-- Begin Raw data --
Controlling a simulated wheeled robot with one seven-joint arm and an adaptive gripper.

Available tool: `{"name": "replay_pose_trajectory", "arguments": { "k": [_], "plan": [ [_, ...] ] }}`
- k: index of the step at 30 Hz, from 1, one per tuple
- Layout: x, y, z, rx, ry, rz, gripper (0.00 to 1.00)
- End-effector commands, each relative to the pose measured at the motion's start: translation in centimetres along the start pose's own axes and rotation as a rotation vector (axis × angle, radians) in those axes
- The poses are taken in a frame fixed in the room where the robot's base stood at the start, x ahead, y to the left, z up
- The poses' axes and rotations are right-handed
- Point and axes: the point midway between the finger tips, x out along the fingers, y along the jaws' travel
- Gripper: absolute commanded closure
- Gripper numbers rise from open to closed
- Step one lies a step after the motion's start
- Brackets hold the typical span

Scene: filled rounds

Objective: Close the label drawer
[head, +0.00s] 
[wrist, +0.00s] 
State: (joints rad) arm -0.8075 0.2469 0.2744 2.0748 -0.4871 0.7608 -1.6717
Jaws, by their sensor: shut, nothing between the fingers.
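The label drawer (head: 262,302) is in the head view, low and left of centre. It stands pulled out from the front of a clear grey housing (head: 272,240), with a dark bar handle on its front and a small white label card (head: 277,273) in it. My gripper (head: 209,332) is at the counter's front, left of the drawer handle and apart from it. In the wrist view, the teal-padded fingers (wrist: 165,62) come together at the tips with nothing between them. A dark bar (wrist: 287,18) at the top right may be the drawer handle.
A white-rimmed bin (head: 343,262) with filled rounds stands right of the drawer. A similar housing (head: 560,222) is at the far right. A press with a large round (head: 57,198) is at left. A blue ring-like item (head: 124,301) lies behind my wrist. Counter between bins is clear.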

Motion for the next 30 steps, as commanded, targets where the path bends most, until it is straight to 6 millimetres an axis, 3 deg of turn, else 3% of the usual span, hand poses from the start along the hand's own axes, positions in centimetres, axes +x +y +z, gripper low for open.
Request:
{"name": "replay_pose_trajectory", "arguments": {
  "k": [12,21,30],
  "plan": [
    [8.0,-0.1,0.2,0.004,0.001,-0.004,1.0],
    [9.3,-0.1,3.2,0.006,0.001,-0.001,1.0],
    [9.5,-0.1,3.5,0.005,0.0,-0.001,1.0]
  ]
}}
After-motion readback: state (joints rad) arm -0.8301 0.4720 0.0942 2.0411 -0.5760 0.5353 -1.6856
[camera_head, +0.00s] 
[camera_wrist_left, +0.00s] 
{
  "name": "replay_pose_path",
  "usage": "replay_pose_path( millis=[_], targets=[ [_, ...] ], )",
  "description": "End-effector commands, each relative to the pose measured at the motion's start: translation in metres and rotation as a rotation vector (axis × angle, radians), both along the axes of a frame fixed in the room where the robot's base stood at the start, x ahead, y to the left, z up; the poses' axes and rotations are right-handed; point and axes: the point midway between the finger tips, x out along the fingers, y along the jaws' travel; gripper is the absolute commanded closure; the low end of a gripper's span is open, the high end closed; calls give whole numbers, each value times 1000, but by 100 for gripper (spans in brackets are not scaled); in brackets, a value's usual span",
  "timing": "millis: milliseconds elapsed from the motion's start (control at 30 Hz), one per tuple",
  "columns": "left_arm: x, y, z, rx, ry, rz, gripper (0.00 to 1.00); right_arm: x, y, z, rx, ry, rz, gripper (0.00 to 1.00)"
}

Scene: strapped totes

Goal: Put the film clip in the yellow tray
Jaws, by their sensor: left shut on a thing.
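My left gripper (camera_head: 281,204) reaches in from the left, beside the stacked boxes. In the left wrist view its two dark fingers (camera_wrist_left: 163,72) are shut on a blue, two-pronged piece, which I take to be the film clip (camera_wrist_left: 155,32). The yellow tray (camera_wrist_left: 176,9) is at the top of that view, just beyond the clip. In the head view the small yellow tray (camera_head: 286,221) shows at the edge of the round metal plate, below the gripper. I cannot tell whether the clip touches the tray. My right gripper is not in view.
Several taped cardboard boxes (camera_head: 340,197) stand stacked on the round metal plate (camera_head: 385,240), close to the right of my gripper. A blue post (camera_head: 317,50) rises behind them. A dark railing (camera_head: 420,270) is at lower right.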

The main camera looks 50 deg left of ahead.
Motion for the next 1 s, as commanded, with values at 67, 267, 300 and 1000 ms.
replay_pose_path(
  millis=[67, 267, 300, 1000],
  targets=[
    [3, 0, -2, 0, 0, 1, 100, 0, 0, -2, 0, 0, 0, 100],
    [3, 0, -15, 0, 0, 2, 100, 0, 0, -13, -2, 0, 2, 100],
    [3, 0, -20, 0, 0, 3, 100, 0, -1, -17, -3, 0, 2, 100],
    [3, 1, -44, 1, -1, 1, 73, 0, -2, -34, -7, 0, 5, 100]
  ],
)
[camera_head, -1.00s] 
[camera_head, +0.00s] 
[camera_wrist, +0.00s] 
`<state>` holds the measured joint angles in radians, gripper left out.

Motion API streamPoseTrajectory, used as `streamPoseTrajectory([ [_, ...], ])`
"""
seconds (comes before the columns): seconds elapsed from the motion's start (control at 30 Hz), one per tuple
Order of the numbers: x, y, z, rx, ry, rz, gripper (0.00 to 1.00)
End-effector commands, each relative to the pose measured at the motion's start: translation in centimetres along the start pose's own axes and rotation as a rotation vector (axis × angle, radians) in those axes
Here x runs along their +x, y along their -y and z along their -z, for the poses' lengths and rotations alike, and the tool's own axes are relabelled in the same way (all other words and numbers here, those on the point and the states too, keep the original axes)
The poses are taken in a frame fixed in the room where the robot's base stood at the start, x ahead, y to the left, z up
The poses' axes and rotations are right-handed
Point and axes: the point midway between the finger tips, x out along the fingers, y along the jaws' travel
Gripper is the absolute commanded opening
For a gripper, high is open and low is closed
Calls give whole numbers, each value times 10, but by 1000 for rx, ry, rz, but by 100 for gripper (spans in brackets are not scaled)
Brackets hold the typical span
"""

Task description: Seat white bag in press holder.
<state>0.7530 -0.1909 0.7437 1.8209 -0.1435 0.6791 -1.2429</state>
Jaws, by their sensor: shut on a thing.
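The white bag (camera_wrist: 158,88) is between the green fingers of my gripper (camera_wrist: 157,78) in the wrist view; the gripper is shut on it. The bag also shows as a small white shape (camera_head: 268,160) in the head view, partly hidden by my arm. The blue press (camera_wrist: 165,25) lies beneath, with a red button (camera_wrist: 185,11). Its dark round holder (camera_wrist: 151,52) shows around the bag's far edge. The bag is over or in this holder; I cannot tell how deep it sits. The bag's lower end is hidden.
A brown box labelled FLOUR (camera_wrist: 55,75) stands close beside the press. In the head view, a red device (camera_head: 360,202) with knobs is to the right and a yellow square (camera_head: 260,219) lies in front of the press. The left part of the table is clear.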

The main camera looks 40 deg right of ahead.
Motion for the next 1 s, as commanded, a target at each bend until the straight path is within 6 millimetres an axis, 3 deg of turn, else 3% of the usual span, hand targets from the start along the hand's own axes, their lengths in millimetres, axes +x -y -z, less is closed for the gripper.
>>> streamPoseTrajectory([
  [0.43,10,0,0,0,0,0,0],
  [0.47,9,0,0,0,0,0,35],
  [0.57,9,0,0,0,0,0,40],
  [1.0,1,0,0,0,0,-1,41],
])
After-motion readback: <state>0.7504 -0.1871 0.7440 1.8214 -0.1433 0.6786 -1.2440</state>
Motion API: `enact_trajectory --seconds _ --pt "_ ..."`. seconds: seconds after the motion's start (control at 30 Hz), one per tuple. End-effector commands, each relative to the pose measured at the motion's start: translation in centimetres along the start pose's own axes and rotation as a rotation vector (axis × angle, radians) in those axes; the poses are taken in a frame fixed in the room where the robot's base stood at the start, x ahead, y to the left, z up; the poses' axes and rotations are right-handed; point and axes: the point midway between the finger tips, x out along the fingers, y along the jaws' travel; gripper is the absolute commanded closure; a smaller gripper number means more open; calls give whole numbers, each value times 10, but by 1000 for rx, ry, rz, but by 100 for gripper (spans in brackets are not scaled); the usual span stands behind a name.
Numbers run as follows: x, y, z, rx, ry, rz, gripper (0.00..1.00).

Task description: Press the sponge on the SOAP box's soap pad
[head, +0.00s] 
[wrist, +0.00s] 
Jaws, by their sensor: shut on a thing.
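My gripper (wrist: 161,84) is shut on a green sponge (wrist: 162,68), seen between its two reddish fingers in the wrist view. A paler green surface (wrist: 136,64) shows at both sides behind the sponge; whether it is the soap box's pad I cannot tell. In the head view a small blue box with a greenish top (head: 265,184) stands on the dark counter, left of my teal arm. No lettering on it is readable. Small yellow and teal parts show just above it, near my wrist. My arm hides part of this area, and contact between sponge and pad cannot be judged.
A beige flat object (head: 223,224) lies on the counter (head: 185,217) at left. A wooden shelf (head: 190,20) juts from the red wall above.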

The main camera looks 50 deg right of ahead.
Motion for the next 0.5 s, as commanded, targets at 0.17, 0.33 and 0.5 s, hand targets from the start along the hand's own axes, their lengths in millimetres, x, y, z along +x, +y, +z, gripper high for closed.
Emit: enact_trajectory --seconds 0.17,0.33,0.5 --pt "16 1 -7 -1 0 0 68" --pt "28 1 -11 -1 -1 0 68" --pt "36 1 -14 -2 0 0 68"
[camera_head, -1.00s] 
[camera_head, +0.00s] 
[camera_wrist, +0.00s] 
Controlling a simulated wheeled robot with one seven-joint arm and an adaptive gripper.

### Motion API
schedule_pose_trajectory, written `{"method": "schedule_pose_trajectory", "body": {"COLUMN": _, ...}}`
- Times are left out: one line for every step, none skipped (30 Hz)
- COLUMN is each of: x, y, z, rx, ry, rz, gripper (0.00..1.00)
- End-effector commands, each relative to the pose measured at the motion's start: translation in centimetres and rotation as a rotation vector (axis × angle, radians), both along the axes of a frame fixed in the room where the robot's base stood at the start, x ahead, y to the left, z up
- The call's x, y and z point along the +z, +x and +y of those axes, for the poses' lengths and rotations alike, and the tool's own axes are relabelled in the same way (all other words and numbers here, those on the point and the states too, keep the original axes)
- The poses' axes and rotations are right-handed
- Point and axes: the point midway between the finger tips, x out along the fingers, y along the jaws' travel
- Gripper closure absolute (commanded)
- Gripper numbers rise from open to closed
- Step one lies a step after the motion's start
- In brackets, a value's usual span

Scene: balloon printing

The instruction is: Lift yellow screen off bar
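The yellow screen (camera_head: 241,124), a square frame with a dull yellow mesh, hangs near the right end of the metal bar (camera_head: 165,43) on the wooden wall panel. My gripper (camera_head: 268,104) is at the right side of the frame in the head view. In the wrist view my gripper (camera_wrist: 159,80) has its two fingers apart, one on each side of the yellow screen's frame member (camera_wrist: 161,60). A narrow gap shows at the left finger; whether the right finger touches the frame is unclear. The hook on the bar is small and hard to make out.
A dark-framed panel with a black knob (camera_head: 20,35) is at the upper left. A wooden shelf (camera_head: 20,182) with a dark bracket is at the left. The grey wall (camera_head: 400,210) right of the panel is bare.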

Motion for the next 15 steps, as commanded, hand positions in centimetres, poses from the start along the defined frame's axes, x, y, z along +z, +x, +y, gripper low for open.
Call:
-- End Raw data --
• Exercise goal:
Select and copy every line of the listing with the word "typical".

• Output of the exercise:
- Brackets hold the typical span
Brackets hold the typical span

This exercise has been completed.